Court upholds convicted men's rights
Paramilitary suspects can no longer be charged with failing to account for their movements at specified times, following a ruling of the European Court of Human Rights.
The court found sections of the Offences Against the State Act compromised suspects' rights to a fair trial and to the presumption of innocence, and contravened the European Convention on Human Rights.
The Strasbourg court told the State it should pay £4,000 damages to Anthony Heaney, William McGuinness and Paul Quinn, who were each sentenced to six months in prison for failing to account for their movements during specified periods.
The three applicants were awarded £4,000 each in damages and costs totalling £20,700.
The judgment is likely to be incorporated into the review of the Offences Against the State Act at present taking place under the terms of the Belfast Agreement.
The report of the committee reviewing it, under the chairmanship of Mr Justice Hederman, is expected to be ready for the Minister for Justice early next year.
Two separate cases had been brought to the court, that of Paul Quinn, arrested following the murder of Garda Jerry McCabe during a robbery in Adare in 1996, and that of Anthony Heaney and William McGuinness, arrested in connection with a bombing in Co Derry in 1990.
Heaney and McGuinness were charged with membership of the IRA and failure to give an account of their movements, while Quinn was only charged with failing to give an account of his movements.
He denied any involvement in the Adare robbery, and was not charged in connection with it.

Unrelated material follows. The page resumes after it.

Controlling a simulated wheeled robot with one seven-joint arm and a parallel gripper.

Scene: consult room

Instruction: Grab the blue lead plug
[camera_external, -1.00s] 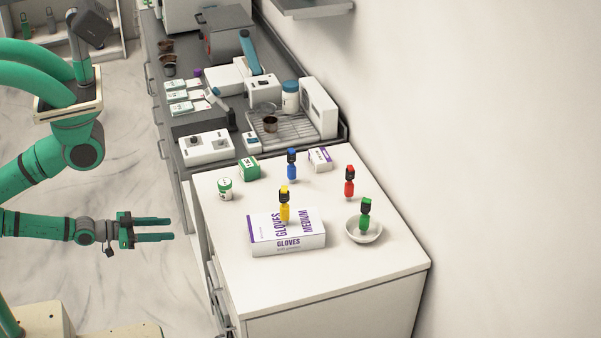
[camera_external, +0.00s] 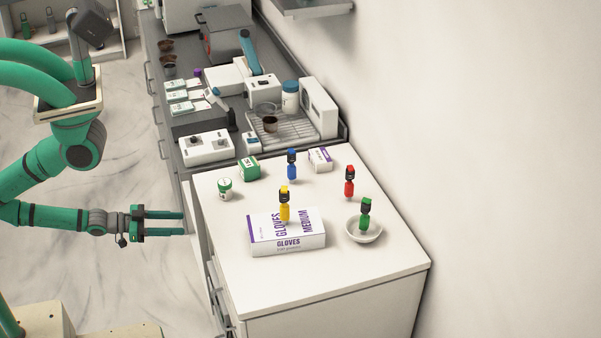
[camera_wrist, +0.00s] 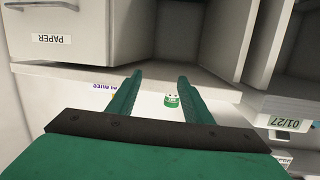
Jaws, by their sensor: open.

Heaney and McGuinness were acquitted of IRA membership and convicted of failing to give an account of their movements.
Quinn was also convicted of this offence. All three were sentenced to six months in prison, which they served.
Heaney and McGuinness unsuccessfully challenged this section of the Act in the High Court and the Supreme Court before going to the European Court of Human Rights. Quinn's case, which was based on essentially the same points, went straight to Strasbourg.
The judgment has been welcomed by the Irish Council for Civil Liberties, which appealed to the Hederman committee to produce a report which "adopts fully the clearly expressed views of international bodies".